Feb. 11 (Bloomberg) -- Former Liverpool owners George Gillett and Tom Hicks must wait two weeks to learn whether they can sue in the U.S. over the forced sale of the 18-time English soccer champion.
Justice Christopher Floyd, after a three-day hearing at London’s High Court, said he’ll issue a written ruling into the ex-owners’ request to amend the October ruling that cleared the way for the 300-million-pound ($483 million) buyout by the group that owns the Boston Red Sox.
Hicks and Gillett bought the team in a 219-million-pound leveraged buyout in 2007, have called the sale an “epic swindle.” They have also said the team’s directors and lender Royal Bank of Scotland Group Plc conspired against them during the sale. The duo filed a lawsuit in Texas to block the deal and sought $1.6 billion in damages. They later dropped the case when threatened with a U.K. contempt of court charge.
Hicks has said the team was worth as much as 800 million pounds and Forbes Magazine in April estimated its value at 533 million pounds. Paul Girolami, a lawyer for the former owners, said the restrictions blocking his clients from taking a case to the U.S. were to allow the sale, and should now be lifted.
At the hearing yesterday, lawyers for Hicks and Gillett produced an e-mail from Christian Purslow, the team’s former managing director, in which he described a deal with Red Sox-owner New England Sports Ventures as “bottom of the barrel.” It wasn’t clear whether he was referring to the offer that was approved.
‘Other People’s Money’
“They may say they have money if necessary but I do not take this very seriously,” Purslow said in the Sept. 14 e-mail. “Their eyes only lit up at the idea of other opportunity improvements. An American deal guy simply can’t avoid using other people’s money if they can.”

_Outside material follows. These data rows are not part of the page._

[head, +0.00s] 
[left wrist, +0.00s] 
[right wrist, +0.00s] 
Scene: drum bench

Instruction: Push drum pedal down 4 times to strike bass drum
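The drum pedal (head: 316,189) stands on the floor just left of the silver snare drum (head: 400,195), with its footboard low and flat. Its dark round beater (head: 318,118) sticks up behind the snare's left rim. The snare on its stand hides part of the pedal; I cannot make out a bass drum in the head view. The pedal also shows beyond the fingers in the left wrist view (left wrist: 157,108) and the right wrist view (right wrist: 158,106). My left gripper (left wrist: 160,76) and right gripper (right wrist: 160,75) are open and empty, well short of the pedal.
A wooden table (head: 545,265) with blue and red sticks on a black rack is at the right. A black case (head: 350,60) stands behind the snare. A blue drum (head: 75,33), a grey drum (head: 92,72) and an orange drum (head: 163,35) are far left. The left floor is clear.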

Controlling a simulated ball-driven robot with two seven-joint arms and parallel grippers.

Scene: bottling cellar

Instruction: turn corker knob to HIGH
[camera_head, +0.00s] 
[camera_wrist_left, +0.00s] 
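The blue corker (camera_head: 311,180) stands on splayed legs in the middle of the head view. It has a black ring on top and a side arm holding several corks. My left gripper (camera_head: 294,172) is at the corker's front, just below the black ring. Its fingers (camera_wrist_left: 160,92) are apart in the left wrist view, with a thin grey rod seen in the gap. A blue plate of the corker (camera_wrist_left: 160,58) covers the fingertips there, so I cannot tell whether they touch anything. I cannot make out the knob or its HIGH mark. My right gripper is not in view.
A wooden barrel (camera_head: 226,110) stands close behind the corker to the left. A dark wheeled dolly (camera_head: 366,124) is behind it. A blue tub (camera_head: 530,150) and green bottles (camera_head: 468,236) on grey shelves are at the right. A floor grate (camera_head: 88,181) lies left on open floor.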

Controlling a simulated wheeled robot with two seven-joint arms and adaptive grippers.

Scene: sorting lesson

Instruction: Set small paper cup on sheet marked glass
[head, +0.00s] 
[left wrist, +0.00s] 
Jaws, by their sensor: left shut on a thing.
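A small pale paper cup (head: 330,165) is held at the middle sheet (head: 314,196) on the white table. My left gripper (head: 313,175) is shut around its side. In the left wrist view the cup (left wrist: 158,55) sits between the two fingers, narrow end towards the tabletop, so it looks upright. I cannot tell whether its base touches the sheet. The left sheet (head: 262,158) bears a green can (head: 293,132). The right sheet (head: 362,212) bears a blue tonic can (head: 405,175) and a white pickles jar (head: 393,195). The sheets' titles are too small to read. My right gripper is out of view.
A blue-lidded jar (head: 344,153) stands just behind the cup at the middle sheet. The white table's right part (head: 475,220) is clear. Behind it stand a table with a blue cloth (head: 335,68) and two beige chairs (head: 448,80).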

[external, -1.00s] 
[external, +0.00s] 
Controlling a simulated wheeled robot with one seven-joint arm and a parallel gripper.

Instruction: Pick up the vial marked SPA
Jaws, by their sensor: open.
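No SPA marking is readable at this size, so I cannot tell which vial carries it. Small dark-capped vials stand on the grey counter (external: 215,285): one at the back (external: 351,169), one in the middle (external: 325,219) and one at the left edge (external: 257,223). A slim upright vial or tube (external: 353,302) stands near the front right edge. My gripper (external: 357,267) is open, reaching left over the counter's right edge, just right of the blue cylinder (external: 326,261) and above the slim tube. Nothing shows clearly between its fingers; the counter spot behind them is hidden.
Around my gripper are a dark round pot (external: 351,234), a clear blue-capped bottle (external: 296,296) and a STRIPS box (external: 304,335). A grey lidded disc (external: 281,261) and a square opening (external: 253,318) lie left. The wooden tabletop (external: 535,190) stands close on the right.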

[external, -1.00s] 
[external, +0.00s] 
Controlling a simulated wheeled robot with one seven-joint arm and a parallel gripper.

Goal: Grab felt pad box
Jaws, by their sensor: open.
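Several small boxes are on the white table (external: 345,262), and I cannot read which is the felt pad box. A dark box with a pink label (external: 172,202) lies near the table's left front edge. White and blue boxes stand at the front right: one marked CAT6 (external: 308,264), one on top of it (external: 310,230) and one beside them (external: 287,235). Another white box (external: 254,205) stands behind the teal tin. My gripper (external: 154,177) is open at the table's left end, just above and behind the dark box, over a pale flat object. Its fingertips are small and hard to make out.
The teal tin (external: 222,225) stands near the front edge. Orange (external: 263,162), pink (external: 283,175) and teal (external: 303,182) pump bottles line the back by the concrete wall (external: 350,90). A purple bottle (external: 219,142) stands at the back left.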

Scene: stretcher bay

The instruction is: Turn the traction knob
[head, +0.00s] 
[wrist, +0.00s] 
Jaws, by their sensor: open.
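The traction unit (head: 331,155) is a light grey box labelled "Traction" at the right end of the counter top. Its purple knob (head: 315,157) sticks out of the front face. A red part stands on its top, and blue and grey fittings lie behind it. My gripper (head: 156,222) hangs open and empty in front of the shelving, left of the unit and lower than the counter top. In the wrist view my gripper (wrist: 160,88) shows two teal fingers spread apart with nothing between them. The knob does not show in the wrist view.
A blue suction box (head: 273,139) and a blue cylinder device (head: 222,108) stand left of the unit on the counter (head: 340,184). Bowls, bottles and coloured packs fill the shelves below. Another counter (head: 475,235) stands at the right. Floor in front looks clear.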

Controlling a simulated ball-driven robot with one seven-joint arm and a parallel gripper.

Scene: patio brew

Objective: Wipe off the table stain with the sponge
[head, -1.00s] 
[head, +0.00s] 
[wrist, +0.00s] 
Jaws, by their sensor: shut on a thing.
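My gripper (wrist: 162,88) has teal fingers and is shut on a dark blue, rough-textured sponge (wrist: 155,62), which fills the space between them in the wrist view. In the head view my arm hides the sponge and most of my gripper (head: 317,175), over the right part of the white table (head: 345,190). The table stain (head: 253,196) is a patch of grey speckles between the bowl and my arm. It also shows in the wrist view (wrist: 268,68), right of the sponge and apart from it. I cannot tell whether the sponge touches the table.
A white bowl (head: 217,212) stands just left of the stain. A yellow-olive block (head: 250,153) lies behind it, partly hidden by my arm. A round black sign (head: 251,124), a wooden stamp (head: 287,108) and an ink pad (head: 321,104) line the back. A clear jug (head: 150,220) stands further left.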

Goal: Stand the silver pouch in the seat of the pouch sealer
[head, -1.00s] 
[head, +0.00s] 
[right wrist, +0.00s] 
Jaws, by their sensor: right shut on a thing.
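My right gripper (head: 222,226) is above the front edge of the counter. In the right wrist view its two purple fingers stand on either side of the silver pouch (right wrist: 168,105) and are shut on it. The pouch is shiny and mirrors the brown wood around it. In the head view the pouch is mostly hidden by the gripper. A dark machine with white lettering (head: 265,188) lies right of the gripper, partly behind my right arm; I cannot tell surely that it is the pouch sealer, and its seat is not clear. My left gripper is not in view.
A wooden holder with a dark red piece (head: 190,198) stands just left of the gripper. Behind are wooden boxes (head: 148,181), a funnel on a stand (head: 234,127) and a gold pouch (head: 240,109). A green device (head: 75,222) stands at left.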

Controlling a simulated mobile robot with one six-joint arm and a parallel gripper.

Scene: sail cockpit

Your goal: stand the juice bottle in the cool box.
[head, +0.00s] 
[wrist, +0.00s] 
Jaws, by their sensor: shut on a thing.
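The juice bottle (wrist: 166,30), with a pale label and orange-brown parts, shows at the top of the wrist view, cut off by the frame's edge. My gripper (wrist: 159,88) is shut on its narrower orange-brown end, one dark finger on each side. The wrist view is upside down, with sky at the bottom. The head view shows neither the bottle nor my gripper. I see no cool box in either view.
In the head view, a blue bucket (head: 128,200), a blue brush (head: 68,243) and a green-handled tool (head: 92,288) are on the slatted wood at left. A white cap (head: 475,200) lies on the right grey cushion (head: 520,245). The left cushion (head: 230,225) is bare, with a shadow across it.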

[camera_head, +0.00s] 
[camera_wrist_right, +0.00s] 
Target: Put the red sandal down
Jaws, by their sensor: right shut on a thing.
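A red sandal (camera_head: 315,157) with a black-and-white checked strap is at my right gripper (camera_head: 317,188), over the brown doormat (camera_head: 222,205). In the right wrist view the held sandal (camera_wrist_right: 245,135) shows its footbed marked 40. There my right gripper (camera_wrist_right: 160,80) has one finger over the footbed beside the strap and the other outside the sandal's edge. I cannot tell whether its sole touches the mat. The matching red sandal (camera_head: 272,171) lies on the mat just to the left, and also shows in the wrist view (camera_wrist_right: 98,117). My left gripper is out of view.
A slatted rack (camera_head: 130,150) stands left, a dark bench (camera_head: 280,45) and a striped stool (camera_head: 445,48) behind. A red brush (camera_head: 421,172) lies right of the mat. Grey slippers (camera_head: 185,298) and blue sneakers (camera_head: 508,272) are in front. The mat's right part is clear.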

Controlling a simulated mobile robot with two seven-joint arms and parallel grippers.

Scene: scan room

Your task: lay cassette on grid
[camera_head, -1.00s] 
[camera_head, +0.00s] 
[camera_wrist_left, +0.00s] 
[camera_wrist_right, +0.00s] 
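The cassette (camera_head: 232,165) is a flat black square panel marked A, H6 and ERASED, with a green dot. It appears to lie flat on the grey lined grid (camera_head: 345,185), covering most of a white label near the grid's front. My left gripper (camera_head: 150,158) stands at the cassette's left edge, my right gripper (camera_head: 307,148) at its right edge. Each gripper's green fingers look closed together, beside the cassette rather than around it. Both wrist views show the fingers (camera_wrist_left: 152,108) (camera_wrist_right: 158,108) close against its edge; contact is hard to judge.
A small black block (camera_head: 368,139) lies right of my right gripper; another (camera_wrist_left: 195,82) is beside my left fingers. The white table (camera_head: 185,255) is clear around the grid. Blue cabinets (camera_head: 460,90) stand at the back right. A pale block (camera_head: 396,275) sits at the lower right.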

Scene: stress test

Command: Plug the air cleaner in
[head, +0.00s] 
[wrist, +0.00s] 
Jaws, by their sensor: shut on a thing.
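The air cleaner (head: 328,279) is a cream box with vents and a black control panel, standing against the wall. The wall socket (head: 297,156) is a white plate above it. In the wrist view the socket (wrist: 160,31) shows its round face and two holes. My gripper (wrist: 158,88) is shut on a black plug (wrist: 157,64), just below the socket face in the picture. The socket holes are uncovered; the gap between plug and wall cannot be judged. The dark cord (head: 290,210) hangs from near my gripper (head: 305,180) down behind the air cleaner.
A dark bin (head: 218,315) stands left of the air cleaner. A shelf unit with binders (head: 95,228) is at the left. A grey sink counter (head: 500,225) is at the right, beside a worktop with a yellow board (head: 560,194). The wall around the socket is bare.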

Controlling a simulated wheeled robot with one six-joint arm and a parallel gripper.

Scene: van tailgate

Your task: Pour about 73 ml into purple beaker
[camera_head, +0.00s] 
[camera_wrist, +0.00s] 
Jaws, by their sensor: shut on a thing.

He suggested that the board return to people who’d earlier expressed interest in buying the club in the previous 18 months to check their current interest and bring an offer higher than NESV’s. “I repeat this is a bottom of the barrel outcome,” Purslow said in the e-mail.
That was a month before he, former club chairman Martin Broughton and Ian Ayre, Liverpool’s commercial director, agreed to the sale. Purslow punched the air in celebration after Floyd approved the deal Oct. 14. Purslow is no longer with the club.
A spokesman for Liverpool said the team and Purslow, who remains a non-executive director, won’t be commenting while the case is ongoing.
Hicks and Gillett lost the club, and $222 million in equity, after failing to repay RBS and Wells Fargo & Co. a 200-million-pound loan linked to their takeover. They still owe RBS millions in penalties and fees.
RBS has said that, under the loan agreements they signed, the men can only pursue their damages claim in English courts.
To underline the former owners concern that they weren’t kept informed of the sale, Girolami said the first they knew about the existence of NESV’s interest in the team was at a board meeting on Oct. 5. Purslow’s e-mail was sent on Sept. 15.
He also described an Aug. 22 e-mail from NESV’s U.S. advisers, Inner Circle Sports, to Broughton, telling the chairman to keep the talks “confidential” from the ex-owners. Broughton agreed to the request, Girolami said. There are about 75,000 e-mails linked to the sale, Girolami said he was told by Broughton’s lawyers.
Broughton is deputy chairman of International Consolidated Airlines Group SA, the company created in January via the merger of British Airways Plc and Iberia Lineas Aereas de Espana SA.